What you should do = Extract every line that includes the string "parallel".

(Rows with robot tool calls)

* START *

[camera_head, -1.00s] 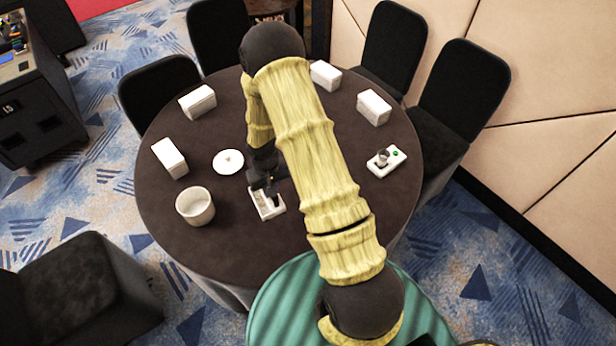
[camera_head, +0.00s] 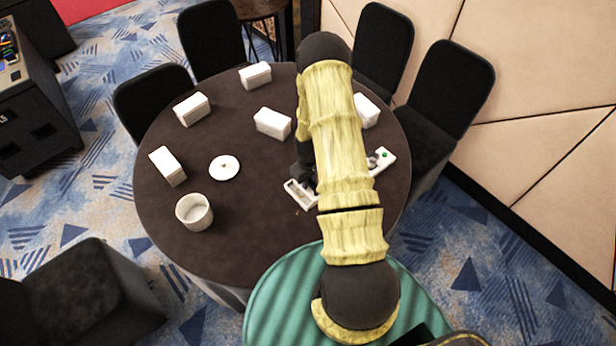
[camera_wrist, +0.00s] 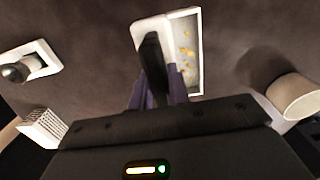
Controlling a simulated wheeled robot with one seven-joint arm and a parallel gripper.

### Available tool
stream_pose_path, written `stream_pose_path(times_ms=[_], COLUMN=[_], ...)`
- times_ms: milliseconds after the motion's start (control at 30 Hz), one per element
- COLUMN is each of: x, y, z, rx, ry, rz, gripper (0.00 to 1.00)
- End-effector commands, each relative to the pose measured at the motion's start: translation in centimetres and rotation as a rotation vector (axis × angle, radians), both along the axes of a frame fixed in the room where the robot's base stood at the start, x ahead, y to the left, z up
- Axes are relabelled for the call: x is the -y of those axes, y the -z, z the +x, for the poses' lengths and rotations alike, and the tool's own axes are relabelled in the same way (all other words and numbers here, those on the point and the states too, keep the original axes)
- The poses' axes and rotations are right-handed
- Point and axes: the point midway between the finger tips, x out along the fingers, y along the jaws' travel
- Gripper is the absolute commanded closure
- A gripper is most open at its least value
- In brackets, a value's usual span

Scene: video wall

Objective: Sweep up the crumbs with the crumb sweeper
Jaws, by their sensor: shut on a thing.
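The crumb sweeper is a white, shallow, open tray (camera_head: 291,186) with a dark handle (camera_wrist: 151,62). It is at the table's right-centre in the head view, partly behind my arm. In the wrist view its white rim (camera_wrist: 197,50) surrounds several yellow-orange crumbs (camera_wrist: 187,52) lying inside. My gripper (camera_wrist: 158,88) has purplish fingers shut on the sweeper's handle. In the head view my gripper is mostly hidden by my arm. I cannot tell whether the tray touches the table. No crumbs are clearly distinguishable on the dark tabletop.

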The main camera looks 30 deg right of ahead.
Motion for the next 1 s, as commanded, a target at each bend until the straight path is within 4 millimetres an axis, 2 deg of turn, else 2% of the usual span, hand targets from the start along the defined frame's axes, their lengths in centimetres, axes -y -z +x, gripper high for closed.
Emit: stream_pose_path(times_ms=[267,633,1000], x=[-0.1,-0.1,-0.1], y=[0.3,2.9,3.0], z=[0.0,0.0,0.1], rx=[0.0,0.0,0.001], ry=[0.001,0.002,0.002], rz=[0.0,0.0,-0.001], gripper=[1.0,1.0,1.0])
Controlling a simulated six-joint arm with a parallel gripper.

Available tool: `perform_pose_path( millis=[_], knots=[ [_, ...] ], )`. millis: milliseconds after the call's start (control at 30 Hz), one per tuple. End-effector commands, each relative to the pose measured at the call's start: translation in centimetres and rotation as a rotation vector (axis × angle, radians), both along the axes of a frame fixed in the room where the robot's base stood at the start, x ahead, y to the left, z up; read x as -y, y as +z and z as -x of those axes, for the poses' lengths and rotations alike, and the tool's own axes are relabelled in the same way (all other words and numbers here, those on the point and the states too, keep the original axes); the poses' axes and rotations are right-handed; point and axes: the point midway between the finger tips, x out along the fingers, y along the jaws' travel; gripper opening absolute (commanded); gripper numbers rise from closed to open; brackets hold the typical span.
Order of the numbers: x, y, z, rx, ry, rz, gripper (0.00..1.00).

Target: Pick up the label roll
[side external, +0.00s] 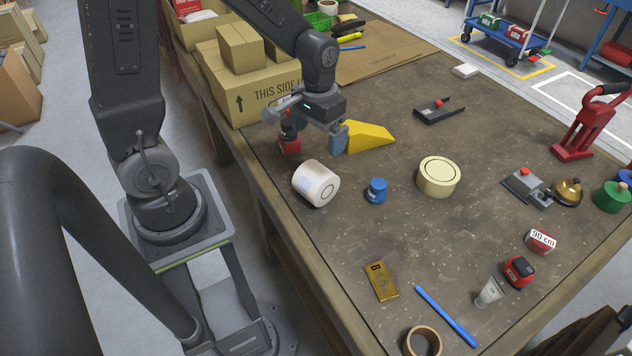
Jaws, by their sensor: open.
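A white roll (309,181), most likely the label roll, lies on its side near the table's left edge, its round end with a core ring facing right. My gripper (314,146) is behind it, beside the boxes, with its fingers spread apart and nothing seen between them. The gripper is apart from the roll in the picture; its exact height above the table is hard to tell. A cream-coloured roll (438,178), like tape, lies flat further right.
A yellow wedge (369,137) stands right beside my gripper, and a cardboard box (254,94) is behind it. A blue capped item (376,191) is close right of the white roll. A gold packet (381,280) lies nearer the front. The table's left edge (270,203) is close to the roll.

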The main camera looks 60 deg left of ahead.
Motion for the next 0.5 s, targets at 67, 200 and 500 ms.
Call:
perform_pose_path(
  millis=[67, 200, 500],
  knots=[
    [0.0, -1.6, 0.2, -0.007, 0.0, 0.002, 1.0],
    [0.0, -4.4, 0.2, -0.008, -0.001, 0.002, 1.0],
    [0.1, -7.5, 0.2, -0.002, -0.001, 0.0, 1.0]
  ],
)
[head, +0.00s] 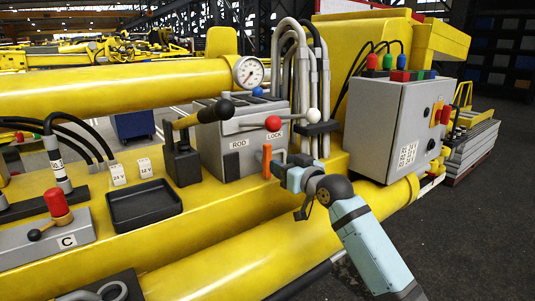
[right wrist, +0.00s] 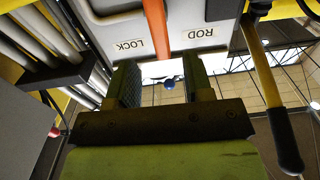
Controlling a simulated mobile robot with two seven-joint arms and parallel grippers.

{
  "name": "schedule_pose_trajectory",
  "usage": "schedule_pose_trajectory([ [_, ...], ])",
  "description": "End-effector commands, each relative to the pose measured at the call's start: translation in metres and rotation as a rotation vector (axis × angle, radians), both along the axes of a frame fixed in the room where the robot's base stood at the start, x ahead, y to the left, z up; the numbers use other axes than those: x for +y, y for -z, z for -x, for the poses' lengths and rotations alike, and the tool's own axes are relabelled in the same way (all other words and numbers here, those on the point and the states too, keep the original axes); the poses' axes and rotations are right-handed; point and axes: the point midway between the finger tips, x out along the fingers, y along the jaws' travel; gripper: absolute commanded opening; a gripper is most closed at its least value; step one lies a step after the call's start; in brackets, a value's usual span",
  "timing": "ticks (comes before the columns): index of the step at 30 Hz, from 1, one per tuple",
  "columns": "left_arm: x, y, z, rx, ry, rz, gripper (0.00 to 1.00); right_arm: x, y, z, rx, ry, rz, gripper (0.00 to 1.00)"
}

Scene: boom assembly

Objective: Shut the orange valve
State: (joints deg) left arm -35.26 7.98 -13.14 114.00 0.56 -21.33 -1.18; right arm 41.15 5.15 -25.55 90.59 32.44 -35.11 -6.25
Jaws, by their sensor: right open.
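The orange valve (head: 267,161) is a small upright orange handle on the front of the grey box marked ROD and LOCK. My right gripper (head: 282,164) is just to the right of the handle in the head view, with its fingers pointing towards the box. In the right wrist view the orange valve handle (right wrist: 155,26) shows beyond the two fingertips (right wrist: 162,78), roughly in line with the gap between them. My right gripper is open and its gap looks empty. I cannot tell whether a finger touches the handle. My left gripper is not in view.
Levers with red (head: 273,123) and white knobs stick out above the valve. A black-handled lever (head: 202,117) stands to its left. Grey hoses (head: 298,80) rise behind, and a grey control box (head: 400,125) stands right. A black tray (head: 144,205) lies left on the yellow boom.

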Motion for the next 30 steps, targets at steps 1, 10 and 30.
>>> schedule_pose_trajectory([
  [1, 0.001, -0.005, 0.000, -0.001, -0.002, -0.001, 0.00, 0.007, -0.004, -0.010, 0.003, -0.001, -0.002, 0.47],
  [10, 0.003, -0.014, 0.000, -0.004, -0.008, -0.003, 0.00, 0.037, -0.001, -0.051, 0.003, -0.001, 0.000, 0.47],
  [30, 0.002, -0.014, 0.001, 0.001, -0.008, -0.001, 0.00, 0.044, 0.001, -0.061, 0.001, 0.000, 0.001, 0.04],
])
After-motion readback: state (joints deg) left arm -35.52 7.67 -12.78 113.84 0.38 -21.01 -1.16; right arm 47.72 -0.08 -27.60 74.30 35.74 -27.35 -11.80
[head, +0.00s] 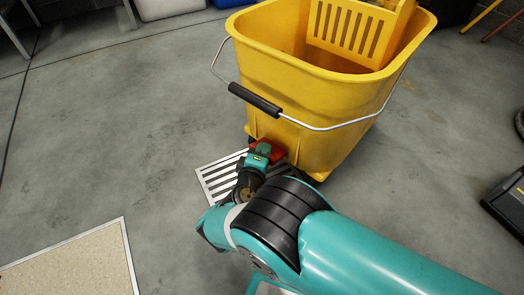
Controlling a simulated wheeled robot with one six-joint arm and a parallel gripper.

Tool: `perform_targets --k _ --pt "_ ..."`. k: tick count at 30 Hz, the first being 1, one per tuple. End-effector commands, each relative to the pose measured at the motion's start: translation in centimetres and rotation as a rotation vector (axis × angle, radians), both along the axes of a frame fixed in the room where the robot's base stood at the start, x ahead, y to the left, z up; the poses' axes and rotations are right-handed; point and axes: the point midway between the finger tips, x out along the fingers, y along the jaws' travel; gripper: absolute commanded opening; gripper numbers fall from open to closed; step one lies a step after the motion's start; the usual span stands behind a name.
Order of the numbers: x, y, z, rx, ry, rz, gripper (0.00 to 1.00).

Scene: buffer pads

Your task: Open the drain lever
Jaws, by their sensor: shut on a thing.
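A yellow mop bucket (320,110) with a wire handle and black grip stands on the floor at top centre. A red drain lever (276,148) shows low on its front side, near the bottom edge. My gripper (262,152) is at the lever, shut on it. The gripper and wrist hide part of the lever, so its exact angle cannot be told.
A metal floor grate (215,180) lies just in front of the bucket, partly under my wrist. A beige framed mat (75,270) is at bottom left. A dark object (508,200) sits at the right edge. The grey concrete floor at left is mostly clear.

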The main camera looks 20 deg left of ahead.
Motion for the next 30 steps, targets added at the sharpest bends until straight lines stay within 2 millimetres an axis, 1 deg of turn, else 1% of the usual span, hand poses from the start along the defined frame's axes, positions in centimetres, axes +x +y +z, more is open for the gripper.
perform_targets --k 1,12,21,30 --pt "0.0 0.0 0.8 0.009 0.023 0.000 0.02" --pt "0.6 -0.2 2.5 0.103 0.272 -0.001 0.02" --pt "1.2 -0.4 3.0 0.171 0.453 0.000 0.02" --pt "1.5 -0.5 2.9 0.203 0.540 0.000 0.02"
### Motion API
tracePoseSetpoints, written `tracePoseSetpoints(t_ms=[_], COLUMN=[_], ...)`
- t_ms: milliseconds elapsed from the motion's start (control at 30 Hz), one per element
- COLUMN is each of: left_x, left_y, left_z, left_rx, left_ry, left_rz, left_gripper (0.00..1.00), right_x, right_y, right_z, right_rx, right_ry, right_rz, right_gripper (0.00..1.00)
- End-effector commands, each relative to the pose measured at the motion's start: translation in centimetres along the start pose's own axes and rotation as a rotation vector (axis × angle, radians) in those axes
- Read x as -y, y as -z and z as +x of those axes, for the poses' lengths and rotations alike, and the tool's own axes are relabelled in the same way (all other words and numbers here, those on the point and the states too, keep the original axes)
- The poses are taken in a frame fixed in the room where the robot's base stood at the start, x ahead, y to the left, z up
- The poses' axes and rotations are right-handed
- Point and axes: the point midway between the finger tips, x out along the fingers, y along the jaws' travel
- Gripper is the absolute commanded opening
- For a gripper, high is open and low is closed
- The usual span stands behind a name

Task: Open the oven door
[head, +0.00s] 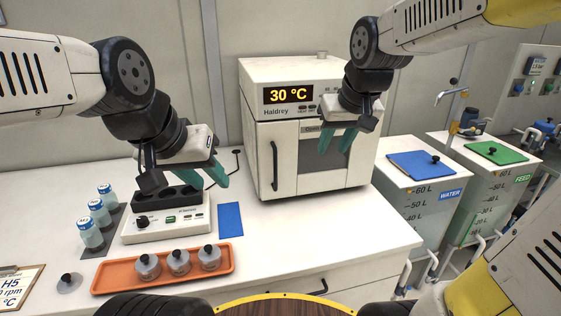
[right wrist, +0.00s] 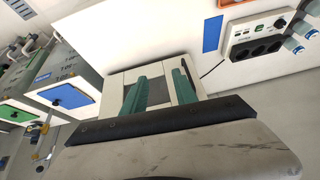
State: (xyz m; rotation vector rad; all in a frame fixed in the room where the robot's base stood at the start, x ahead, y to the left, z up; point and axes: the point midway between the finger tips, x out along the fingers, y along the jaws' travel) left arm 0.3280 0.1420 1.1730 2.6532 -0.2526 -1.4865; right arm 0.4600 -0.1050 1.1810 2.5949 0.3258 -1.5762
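The oven (head: 262,100) is a white box at the back of the bench, its display reading 30 °C. Its front door (head: 285,135) is shut, with a dark window and a black vertical handle (head: 274,165) on the left side. My right gripper (head: 334,148) is open and empty in front of the window, to the right of the handle. In the right wrist view its two teal fingers are apart over the oven (right wrist: 120,80), and the handle (right wrist: 188,78) shows beside one finger. My left gripper (head: 196,178) is open and empty above the hotplate device, left of the oven.
A white device (head: 150,230) with dark wells stands below my left gripper. Several capped vials (head: 92,235) stand left of it. An orange tray (head: 120,282) holds small lidded pots. A blue mat (head: 230,220) lies nearby. Bench is clear before the oven. Water and feed tanks (head: 420,190) stand right.

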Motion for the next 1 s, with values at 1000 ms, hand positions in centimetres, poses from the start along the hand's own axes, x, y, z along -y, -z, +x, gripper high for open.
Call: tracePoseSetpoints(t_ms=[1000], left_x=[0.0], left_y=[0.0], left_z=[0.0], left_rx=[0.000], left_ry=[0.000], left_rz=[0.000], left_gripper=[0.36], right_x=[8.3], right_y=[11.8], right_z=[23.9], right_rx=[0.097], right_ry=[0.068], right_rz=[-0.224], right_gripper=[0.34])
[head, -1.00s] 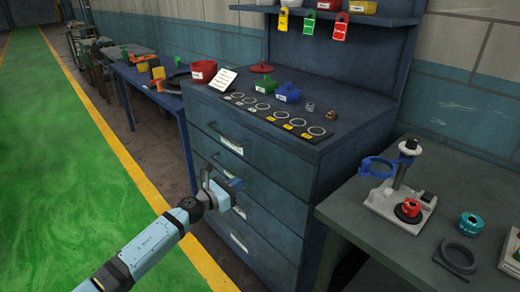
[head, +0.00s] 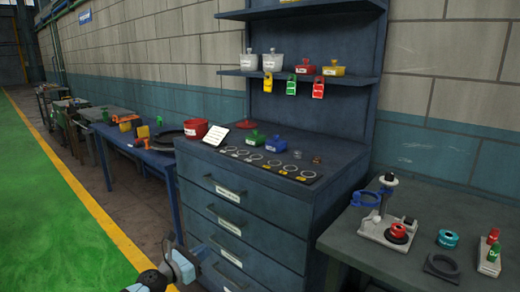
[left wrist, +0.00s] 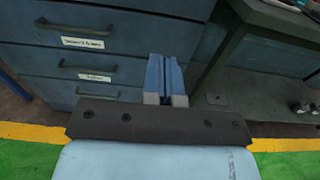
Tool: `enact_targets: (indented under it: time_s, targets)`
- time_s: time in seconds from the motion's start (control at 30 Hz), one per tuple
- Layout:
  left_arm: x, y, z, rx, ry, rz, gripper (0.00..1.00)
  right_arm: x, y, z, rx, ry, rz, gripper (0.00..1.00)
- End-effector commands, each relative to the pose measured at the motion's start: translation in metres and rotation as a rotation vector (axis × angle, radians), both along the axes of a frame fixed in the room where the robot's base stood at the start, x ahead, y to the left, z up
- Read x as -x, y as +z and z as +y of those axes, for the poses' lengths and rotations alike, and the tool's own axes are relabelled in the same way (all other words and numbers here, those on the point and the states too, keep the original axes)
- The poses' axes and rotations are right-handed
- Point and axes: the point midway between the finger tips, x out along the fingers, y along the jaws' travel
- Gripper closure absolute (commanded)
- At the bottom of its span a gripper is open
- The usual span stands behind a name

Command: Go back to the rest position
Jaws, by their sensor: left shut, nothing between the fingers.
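My left gripper (head: 182,262) is low in the head view, in front of the lower drawers of the blue cabinet (head: 245,212). Its blue fingers are closed together with nothing between them, as the left wrist view (left wrist: 166,80) shows. In the wrist view the closed drawers stand beyond the fingers, and I cannot tell whether the fingers touch the cabinet. My right gripper is in neither view.
A blue table (head: 128,140) stands at left. The green floor (head: 45,220) is clear.

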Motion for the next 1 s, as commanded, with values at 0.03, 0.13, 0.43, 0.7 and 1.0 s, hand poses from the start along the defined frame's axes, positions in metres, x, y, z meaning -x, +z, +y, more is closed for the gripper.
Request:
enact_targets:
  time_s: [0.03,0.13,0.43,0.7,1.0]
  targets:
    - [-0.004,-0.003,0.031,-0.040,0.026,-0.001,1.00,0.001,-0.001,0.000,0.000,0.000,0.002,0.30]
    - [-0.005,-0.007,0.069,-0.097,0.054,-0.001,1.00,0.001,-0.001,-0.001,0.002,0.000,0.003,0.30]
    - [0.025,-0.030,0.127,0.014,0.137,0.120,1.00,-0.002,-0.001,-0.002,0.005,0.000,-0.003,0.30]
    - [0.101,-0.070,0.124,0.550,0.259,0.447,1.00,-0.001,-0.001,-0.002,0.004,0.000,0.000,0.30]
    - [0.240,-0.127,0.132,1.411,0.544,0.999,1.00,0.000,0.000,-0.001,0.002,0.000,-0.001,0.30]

* END *

Response to the exercise =
Controlling a simulated wheeled robot with one seven-joint arm and a parallel gripper.
Controlling a simulated six-joint arm with a parallel gripper.
Controlling a simulated mobile robot with two seven-joint arms and parallel grippers.
Controlling a simulated wheeled robot with one six-joint arm and a parallel gripper.

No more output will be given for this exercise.